“409A” or “Section 409A” refers to Section 409A of the Internal Revenue Code, which is a complex and often counterintuitive set of tax rules applicable to Equity Compensation, including the grant and receipt of Stock Options, severance and other types of Deferred Compensation. Section 409A imposes harsh and punitive tax consequences on the recipients of “in the money” Stock Options and other types of Deferred Compensation that do not comply with Section 409A. Importantly, Section 409A applies to all Privately-Held Companies and their Stock Option programs, even though the Fair Market Value of a Stock Option may be very difficult to determine for illiquid Securities.
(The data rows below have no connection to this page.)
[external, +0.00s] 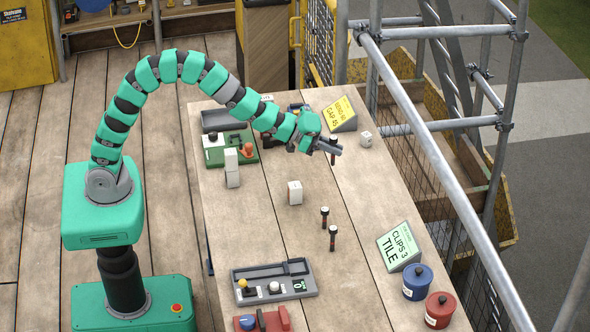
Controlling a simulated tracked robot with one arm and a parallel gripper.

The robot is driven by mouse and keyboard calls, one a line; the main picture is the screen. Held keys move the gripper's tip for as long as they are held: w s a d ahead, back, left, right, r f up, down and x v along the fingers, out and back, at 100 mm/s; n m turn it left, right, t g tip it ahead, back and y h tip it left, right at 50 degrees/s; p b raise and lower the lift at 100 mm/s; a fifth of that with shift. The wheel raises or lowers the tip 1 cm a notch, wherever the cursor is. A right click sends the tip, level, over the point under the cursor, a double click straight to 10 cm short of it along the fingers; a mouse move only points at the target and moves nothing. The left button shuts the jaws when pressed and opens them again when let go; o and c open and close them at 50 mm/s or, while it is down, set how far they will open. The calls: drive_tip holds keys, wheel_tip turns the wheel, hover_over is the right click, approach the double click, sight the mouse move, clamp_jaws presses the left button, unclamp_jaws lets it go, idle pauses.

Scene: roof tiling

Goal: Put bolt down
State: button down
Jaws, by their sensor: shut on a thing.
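My gripper (332,149) is over the far part of the wooden table, pointing right. It is shut on a bolt (333,159), whose dark lower end with a reddish band hangs below the jaws. The jaws hide the upper part. I cannot tell whether its end touches the table. Two similar dark bolts with copper-coloured bands stand upright nearer the camera, one at the middle (324,217) and one just in front of it (332,238).
A white block (295,193) and a small white cube (366,139) stand nearby. A yellow sign (340,114) is behind; a green-white sign (399,246), blue pot (417,282) and red pot (439,310) are right. A grey tray (304,290) lies in front. Scaffold rails (430,150) run along the right.

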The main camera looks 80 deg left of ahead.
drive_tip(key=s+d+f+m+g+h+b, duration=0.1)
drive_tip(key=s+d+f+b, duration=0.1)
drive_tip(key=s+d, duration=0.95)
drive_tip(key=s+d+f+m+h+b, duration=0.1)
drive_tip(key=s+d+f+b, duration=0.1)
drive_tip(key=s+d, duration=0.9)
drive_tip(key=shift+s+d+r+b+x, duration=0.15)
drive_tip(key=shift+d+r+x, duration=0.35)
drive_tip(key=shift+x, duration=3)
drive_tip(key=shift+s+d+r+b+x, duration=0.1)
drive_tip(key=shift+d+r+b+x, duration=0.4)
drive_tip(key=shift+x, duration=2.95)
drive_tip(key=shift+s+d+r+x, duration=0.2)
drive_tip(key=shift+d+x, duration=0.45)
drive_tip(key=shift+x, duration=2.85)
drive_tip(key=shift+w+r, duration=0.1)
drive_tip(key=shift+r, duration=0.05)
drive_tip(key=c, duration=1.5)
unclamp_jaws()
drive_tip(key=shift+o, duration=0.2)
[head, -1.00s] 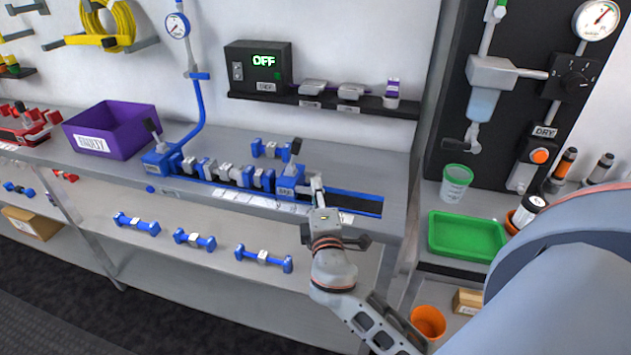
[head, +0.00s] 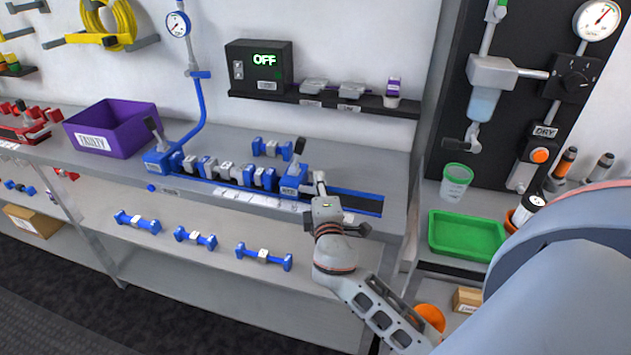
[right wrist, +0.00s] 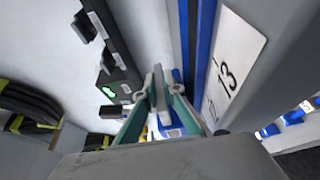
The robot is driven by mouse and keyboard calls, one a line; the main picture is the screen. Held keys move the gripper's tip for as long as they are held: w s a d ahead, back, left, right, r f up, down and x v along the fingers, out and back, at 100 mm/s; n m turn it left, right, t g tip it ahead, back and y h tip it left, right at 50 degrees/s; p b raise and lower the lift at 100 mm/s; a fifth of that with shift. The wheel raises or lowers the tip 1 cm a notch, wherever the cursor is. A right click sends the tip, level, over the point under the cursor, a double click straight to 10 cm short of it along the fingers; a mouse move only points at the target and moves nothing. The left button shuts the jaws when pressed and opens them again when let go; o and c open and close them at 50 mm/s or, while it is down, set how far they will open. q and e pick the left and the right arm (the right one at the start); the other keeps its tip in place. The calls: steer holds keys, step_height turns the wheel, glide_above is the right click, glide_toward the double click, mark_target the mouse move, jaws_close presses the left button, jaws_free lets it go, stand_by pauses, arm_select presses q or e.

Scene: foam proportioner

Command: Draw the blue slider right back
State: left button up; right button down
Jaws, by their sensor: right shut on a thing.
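The blue slider (head: 290,183), a block with a dark upright lever, sits on the blue rail at the right end of a row of blue and grey fittings. My right gripper (head: 319,184) is at the slider's right side, reaching up from the bench front. In the right wrist view its two fingers (right wrist: 160,93) are closed around a grey upright piece, with the slider's blue body (right wrist: 173,130) just beyond. The gripper hides part of the slider's right side. My left gripper is not in view.
The rail's open dark slot (head: 358,203) runs free to the right of the slider. A blue end block (head: 157,162) with a lever stands at the row's left. A purple bin (head: 110,128) stands further left, and a green tray (head: 466,236) lies at right.

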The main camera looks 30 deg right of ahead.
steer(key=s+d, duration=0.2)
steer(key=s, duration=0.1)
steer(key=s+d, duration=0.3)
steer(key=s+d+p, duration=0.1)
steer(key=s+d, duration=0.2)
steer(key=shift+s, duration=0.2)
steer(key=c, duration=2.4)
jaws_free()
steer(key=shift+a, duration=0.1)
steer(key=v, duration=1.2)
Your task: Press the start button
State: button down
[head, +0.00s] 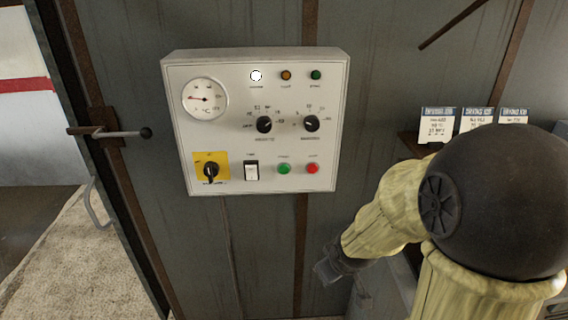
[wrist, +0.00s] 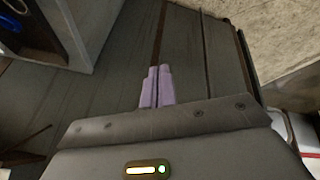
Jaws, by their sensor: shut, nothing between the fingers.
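The control panel (head: 240,125) is a pale box on the grey metal wall. On its lower row are a green button (head: 284,169), with a small label too blurred to read for sure, and a red button (head: 312,169) to its right. My gripper (head: 328,272) is below and right of the panel, apart from it, in the head view. In the wrist view, my gripper's two pale fingers (wrist: 157,74) are together with nothing between them, in front of dark wall panels. I cannot make out the green button in the wrist view.
The panel also has a dial gauge (head: 205,99), two black knobs (head: 264,124) (head: 311,123), a yellow-backed rotary switch (head: 211,169), a white rocker switch (head: 251,170) and a lit white lamp (head: 256,76). Small cards (head: 437,124) stand on a shelf at right. A lever (head: 120,133) sticks out at left.

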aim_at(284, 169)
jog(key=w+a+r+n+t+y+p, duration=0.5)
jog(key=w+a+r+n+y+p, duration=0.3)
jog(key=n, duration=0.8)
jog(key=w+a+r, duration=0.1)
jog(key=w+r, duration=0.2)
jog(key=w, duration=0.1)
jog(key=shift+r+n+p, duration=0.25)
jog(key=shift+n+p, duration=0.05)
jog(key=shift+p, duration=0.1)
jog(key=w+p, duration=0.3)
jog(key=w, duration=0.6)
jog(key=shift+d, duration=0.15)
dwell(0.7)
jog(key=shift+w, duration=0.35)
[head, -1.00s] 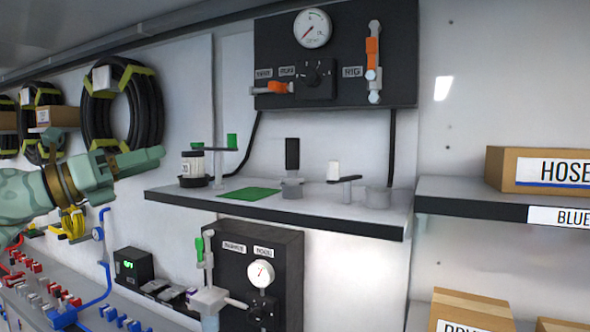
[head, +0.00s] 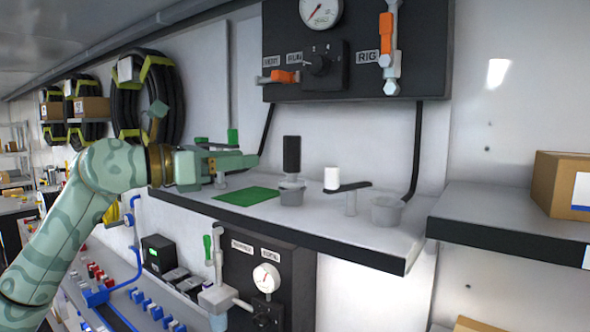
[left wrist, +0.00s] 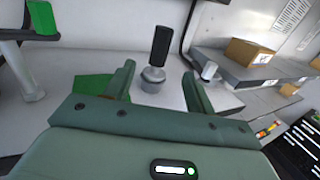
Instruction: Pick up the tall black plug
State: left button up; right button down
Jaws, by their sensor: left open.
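The tall black plug (head: 292,154) stands upright in a grey cup (head: 291,196) on the white shelf, right of the green mat. In the left wrist view the black plug (left wrist: 161,46) rises from its round grey holder (left wrist: 153,80), ahead of my fingers and between them. My left gripper (head: 250,161) is to the left of the plug, apart from it, its fingers pointing right. In the left wrist view my left gripper (left wrist: 158,84) is open and empty. My right gripper is not in view.
The green mat (head: 247,196) lies on the shelf (head: 330,220). Right of the plug are a white cap (head: 331,178) on an arm and an empty grey cup (head: 386,210). A black gauge panel (head: 420,50) hangs above. Cardboard boxes (head: 560,185) stand at right.

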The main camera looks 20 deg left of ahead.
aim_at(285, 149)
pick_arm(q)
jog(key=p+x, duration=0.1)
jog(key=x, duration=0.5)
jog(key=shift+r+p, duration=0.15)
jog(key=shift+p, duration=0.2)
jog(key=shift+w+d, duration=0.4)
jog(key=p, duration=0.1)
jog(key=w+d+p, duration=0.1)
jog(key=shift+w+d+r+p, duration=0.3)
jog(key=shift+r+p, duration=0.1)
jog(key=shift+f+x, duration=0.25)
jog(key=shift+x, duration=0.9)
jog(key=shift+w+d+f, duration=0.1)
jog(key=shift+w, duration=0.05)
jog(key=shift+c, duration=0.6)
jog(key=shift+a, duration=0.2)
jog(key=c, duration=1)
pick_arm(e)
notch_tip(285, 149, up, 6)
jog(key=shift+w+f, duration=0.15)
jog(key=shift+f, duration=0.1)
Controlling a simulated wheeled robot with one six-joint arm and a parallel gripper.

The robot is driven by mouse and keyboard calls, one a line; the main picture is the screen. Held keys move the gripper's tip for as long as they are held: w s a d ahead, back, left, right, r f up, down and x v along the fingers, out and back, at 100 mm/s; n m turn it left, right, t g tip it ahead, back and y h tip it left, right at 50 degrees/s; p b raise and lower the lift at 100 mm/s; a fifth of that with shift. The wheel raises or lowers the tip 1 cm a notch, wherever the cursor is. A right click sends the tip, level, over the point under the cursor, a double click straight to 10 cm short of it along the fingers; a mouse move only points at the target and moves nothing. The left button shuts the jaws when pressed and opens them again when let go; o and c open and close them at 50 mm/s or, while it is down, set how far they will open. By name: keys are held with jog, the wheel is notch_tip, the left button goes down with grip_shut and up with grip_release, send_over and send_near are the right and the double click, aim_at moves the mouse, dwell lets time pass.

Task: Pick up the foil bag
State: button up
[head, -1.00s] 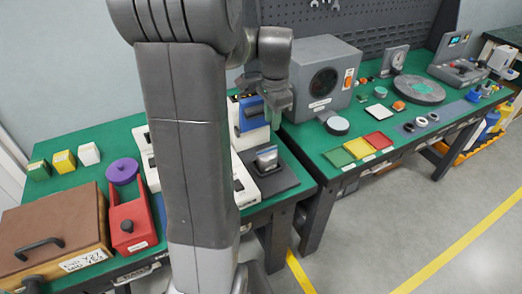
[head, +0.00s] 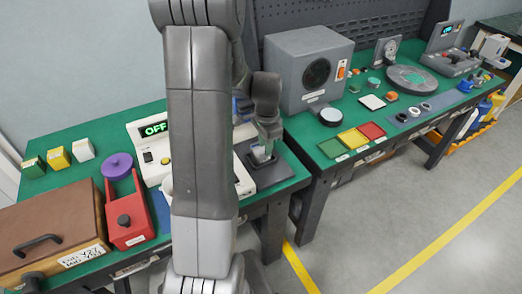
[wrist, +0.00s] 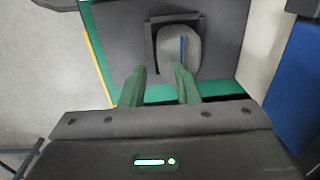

Also, whether or not an Equity Compensation award is compliant with Section 409A is often looked at in retrospect, whether by the SEC or other regulators or by potential Investors or Acquirers.
For this reason, most Privately-Held Companies obtain regular, independent, third-party valuations of their Common Stock, commonly referred to as a “Section 409A valuation,” in order to ensure that their Stock Option grants fit within the “safe harbor” for compliance with Section 409A.
Deferred Compensation exists when an employee, consultant or Board member has a contractual right to compensation that may be paid in later taxable years and includes many arrangements not typically thought of as Deferred Compensation (e.g., severance benefits, Stock Options, and other equity awards). If Deferred Compensation arrangements are not exempt or compliant with Section 409A, then there are significant adverse tax consequences, even if the non-compliance is unintended.